AS Intervensi Indonesia. HTI: Disintegrasi Tak Bisa Dianggap Remeh
Empat puluh anggota Kongres AS berkirim surat kepada Pemerintah Indonesia, meminta agar 2 anggota OPM, Filep Karma dan Yusak Pakage, dibebaskan tanpa syarat.
“Surat itu merupakan bukti nyata, bukan hanya tentang adanya campur tangan AS terhadap urusan dalam negeri Indonesia, tetapi juga dukungan mereka terhadap OPM…Mereka berusaha memecah-belah kita, ini tidak bisa dibiarkan,” tegas Ketua DPP HTI, Farid Wajdi.
Aksi protes HTI atas intervensi AS atas Indonesia secara umum dan Papua secara khusus, terwujud dalam aksi damai pada hari sabtu (9/8) di depan kantor Kedutaan Besar Amerika Serikat (AS) di Jakarta. Massa HTI berbaris melingkar dengan membawa spanduk besar bertuliskan, “HTI Menolak Campur Tangan AS di Papua”, spanduk berukuran kecil dengan tulisan “Cegah Disintegrasi Bangsa” dan lebih dari 30 bendera HTI yang berwarna dasar hitam dengan tulisan Arab putih.

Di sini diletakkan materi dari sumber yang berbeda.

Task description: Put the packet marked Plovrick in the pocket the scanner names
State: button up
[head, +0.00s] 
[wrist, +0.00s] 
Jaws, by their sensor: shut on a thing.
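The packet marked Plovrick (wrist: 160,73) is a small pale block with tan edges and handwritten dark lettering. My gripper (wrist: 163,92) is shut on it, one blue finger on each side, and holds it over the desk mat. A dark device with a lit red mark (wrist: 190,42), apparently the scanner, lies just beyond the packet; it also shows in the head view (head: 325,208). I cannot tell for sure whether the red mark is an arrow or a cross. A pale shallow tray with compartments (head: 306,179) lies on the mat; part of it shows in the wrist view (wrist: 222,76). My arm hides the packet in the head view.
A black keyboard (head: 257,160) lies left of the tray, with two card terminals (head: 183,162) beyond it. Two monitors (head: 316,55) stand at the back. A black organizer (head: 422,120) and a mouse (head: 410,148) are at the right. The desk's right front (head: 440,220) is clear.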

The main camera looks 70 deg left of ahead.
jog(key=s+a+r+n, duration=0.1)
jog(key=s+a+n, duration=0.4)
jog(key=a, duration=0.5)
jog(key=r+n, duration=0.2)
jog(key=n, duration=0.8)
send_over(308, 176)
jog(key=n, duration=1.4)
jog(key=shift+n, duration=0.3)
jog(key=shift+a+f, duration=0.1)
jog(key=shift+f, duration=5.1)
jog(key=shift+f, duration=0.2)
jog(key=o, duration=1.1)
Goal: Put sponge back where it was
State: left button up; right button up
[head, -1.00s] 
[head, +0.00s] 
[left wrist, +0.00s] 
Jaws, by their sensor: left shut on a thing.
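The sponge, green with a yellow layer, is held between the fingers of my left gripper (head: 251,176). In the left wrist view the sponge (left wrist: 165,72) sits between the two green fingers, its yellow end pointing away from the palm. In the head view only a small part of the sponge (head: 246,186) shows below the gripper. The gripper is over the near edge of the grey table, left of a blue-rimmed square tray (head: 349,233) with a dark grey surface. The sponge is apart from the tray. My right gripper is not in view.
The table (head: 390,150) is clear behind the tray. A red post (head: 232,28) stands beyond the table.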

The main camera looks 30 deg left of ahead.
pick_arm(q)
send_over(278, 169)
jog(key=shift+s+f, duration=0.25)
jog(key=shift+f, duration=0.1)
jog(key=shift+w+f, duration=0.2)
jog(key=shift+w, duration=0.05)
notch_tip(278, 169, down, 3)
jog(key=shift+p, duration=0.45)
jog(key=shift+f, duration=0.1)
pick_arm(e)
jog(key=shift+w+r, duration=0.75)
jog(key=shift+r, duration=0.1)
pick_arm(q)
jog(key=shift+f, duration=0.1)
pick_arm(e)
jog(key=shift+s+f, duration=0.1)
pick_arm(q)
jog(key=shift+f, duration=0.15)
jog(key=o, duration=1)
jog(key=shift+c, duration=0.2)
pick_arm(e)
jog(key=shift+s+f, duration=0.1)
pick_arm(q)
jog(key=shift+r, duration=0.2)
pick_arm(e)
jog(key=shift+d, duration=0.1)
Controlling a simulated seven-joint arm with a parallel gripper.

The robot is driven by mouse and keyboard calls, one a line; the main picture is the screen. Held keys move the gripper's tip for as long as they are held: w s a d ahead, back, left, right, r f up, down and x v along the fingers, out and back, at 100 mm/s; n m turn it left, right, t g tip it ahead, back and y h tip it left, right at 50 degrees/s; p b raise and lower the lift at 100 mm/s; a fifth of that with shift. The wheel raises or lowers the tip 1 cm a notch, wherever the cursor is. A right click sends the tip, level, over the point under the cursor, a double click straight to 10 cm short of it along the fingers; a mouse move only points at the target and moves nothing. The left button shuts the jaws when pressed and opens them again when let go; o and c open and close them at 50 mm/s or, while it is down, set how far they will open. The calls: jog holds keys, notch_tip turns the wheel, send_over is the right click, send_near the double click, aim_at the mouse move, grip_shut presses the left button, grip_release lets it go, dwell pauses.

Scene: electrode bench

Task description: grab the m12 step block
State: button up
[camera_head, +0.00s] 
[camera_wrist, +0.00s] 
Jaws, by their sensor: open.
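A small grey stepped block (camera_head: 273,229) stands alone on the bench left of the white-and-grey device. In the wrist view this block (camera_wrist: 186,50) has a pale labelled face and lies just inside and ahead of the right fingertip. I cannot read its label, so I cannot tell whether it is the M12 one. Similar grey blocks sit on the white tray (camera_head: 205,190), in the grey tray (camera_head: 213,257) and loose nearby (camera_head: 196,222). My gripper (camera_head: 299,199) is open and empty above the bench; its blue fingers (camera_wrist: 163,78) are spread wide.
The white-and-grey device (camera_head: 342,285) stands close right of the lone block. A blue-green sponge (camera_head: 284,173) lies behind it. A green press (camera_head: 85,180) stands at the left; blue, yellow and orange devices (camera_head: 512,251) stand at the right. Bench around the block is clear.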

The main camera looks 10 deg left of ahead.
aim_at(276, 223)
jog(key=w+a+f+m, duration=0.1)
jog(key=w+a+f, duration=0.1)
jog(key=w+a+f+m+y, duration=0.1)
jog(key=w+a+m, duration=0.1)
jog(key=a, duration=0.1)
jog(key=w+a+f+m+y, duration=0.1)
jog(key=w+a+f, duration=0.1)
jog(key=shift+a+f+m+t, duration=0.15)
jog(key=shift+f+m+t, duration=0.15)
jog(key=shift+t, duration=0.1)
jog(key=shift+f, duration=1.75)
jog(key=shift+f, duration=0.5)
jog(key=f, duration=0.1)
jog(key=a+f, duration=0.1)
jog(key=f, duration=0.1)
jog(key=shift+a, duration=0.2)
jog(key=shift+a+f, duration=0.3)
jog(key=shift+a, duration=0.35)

Aksi penolakan atas intervensi AS juga dilaksanakan secara serentak pada hari Minggu (11/8) di kantor Konsulat Jenderal AS di Surabaya dan Medan. Di Surabaya, Fikri A Zudian (koordinator aksi damai) menegaskan, “AS berdalih bahwa ini adalah penghormatan pada kebebasan berpendapat.” Padahal kedua tokoh OPM tersebut, kata dia, terbukti terlibat dalam kasus makar pengibaran bendera Bintang Kejora di Lapangan Trikora, Abepura, Papua pada 1 Desember 2004. Bahkan atas tindakannya tersebut, kedua tokoh OPM tersebut oleh pengadilan telah dijatuhi hukuman 15 dan 10 tahun penjara.

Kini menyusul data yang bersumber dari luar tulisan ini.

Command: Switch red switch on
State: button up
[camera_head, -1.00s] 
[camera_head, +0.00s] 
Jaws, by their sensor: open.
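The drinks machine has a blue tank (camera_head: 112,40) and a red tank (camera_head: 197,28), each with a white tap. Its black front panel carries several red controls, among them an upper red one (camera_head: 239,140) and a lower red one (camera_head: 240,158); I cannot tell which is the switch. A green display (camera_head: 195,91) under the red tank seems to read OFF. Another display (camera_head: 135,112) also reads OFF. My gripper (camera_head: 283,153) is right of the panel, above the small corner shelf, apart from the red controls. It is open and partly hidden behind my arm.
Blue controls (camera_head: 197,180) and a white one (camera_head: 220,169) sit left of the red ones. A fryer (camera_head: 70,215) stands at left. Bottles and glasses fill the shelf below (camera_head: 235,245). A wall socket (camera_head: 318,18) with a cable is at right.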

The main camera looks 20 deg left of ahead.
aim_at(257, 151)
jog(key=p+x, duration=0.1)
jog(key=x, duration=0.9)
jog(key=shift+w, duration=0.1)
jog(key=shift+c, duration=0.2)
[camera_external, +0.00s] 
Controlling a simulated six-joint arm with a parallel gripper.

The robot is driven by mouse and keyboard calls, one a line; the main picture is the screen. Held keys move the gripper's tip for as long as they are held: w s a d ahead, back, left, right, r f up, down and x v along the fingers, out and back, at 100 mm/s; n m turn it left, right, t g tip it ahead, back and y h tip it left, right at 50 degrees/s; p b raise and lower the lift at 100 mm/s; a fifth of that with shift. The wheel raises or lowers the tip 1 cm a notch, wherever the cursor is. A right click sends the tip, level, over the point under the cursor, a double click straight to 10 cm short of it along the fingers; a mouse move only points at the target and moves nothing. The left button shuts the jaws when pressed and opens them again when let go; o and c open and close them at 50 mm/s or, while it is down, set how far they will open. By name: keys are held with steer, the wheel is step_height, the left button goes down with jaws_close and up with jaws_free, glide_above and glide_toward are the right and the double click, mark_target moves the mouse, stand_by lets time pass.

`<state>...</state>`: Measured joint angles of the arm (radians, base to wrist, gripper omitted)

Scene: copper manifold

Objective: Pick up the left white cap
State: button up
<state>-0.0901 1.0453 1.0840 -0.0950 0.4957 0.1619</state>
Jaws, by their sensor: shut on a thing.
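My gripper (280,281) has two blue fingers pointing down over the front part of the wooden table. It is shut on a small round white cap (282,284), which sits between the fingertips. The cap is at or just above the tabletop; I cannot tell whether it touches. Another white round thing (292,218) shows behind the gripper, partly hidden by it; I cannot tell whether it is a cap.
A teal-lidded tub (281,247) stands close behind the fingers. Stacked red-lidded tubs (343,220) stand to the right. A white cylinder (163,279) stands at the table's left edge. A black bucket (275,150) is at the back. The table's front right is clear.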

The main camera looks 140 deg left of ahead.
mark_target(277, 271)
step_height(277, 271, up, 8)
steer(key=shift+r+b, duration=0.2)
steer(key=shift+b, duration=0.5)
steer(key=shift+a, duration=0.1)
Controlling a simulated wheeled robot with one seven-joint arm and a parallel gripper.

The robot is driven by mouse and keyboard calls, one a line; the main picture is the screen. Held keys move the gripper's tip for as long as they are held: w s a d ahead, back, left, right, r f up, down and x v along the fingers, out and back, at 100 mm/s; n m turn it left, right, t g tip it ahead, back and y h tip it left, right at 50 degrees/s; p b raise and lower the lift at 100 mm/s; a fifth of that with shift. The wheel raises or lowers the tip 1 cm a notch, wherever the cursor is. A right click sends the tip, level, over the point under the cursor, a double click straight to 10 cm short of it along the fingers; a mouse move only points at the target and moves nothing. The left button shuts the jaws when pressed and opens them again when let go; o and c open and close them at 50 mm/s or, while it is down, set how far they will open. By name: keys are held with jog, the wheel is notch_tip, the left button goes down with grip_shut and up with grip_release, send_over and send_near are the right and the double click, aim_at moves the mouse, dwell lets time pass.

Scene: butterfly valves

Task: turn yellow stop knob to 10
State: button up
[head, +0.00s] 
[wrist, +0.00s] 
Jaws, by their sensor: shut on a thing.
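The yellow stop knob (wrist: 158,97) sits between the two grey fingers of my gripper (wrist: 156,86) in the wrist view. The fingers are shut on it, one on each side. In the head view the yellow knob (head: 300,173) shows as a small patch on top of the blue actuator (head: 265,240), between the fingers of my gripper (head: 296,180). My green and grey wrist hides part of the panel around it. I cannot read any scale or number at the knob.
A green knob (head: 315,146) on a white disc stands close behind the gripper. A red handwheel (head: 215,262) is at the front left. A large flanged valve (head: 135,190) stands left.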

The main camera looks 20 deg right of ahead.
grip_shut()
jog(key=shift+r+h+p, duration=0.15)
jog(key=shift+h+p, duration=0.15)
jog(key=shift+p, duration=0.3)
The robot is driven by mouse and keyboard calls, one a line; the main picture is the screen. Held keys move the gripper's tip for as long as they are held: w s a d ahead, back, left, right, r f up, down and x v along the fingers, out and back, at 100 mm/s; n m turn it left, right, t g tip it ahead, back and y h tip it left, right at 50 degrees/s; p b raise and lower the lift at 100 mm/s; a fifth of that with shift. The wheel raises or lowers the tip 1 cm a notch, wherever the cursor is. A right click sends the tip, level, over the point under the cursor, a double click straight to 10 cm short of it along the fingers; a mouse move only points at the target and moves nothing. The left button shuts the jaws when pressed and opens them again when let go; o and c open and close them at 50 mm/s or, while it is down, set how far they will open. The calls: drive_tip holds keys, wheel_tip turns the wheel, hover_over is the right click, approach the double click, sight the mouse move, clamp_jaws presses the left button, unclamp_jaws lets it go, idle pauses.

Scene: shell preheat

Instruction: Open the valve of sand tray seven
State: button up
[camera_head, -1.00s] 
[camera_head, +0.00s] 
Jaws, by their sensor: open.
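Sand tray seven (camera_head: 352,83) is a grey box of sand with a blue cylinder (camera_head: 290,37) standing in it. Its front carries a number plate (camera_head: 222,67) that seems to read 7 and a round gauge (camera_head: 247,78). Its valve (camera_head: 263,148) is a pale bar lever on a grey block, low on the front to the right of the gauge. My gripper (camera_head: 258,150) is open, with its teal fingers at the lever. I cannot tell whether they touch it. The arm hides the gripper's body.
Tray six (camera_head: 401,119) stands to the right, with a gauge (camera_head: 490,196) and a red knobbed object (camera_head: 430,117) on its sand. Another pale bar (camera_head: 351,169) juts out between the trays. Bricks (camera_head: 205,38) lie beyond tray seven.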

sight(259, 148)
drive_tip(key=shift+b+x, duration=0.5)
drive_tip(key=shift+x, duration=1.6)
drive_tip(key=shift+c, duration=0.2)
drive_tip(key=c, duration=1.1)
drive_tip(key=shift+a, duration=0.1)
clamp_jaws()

Di Medan, Irwan Said Batubara (Ketua DPD HTI Sumut) juga menegaskan, surat Kongres AS mengenai permintaan pembebasan dua tokoh OPM, yaitu Filep Karma dan Yusak Pakage, adalah bentuk intervensi AS terhadap Pemerintah Indonesia.
“Jika Kongres AS meminta Pemerintah membebaskan tokoh OPM, berarti AS mendukung keberadaan OPM,” kata Irwan di Depan kantor konsulat AS di Jl Walikota, Medan, Sumatera Utara.
Untuk menyuarakan protes atas intervensi AS, HTI juga mengirim delegasi ke Komisi I DPR RI. Rombongan yang dipimpin Ketua DPP M. Rahmat Kurnia ditemui oleh Anggota Komisi I DPR RI dari Fraksi PAN Abdillah Toha. Pada kesempatan itu, M. Rahmat Kurnia membacakan pernyataan sikap HTI tentang Dukungan AS terhadap Gerakan Separatis.
Abdillah Toha menyambut positif kedatangan rombongan HTI yang sudah dikenalnya sangat kritis dan vokal menanggapi kasus-kasus keumatan. Terkait masalah surat 40 anggota Kongres AS, Abdillah menganggap hal itu bukan representatif Kongres AS atau pun pemerintah AS.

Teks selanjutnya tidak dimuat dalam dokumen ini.